Hard and fast General Rules For Everybody make sense with some things and not with others. Some things are generalizable. Others are not. What makes very good sense for some folks and their unique situation may not make good sense for another.
If I'm having emotional challenges of any kind, its best for me to share about it with those I'm closest to. Not doing so is unhealthy for me. It hardly matters what the reason is for the challenge I'm having. It's just better for me not to attempt to bottle it up or keep it from someone I'm close to and hanging out with. I'm also not capable of hiding or concealing my feelings when I'm in emotional pain, so anyone close to me is apt to ask "Hey, are you alright?" and I'm going to be presented with a choice to tell the truth or make up some bullshit ... or perhaps say "I'd better not say." (etc.)
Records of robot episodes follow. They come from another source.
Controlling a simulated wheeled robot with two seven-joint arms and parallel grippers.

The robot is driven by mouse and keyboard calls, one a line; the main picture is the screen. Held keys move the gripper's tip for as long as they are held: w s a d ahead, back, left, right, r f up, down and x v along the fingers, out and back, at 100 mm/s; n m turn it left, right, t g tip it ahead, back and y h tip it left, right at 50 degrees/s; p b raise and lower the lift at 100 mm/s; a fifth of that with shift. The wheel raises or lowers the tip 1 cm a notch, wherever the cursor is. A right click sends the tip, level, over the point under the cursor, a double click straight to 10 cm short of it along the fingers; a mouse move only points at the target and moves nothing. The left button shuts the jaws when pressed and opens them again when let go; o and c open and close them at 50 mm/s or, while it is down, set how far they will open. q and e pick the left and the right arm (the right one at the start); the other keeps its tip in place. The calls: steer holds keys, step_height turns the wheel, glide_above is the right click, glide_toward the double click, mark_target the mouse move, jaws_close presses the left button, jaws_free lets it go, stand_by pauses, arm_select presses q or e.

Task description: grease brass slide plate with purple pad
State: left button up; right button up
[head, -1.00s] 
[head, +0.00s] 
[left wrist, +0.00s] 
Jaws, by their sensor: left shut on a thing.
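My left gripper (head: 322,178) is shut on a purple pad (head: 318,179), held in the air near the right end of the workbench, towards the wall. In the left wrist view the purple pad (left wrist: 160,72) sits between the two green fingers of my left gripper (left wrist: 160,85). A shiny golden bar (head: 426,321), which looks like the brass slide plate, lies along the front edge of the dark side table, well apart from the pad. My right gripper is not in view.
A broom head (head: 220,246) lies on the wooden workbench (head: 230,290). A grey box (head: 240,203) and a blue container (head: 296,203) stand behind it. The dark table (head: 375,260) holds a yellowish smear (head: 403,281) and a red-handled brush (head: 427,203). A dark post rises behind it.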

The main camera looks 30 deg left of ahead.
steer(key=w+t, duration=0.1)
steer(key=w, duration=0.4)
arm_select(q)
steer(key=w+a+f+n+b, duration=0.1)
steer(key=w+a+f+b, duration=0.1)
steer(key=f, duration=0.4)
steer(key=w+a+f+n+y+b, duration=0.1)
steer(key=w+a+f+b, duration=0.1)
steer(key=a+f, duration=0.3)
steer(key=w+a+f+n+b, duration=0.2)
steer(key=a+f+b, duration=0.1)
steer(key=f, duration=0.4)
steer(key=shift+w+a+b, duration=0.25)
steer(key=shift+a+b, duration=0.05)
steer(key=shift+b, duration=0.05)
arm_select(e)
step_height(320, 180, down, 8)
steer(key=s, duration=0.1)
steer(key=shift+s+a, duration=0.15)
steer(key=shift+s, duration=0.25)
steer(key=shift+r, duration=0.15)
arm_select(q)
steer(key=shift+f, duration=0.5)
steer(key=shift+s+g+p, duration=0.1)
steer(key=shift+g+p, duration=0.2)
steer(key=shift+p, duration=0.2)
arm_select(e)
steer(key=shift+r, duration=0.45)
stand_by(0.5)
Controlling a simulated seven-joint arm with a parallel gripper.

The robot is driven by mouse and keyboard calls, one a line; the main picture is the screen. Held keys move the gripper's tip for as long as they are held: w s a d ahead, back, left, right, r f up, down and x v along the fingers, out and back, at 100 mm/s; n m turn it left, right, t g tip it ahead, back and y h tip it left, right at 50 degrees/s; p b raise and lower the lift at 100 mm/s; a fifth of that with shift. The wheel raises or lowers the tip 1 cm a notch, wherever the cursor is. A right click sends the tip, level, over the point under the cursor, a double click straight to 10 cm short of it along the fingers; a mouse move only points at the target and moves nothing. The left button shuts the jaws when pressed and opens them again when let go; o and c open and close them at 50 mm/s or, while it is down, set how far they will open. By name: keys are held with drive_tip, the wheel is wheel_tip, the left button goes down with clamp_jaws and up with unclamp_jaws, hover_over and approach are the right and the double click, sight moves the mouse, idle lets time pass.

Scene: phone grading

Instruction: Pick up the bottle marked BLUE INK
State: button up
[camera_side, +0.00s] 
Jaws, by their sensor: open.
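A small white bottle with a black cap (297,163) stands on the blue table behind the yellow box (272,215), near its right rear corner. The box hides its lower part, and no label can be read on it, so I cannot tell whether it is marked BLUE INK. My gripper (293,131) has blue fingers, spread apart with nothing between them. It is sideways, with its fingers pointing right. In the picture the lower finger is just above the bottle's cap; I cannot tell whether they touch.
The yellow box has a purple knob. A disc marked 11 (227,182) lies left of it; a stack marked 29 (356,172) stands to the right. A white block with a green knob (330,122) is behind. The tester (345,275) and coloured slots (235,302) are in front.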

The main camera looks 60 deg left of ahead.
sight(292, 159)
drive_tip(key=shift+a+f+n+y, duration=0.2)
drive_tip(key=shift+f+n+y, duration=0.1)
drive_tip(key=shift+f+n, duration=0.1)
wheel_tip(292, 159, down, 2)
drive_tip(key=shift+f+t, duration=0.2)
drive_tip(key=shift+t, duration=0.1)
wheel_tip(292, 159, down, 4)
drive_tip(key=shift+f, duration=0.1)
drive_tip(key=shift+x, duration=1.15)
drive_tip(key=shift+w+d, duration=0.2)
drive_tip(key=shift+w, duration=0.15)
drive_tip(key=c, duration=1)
If I had another partner other than my sweetie, and my Sweetie and I just had a difficult moment together..., and then I'm with my Other Sweetie, well Other Sweetie would pick up on it. If I did talk with Other Sweetie about where it hurt and why, I'd probably do so in a mature and sensitive way so as to take into account everyone's feelings and needs. That's what maturity is all about: the ability to do that. Some folks aren't so good at being mature in this way, and perhaps they should just keep their stuff to themselves because of it.
A mature person tends not to engage in blaming others much for how they are feeling, so there's not much need for side-taking and all of that "triangulation" stuff (which rhymes, by the way, with strangulation). I can talk about my feelings without blaming anyone. But I'm old now and have had lots of practice.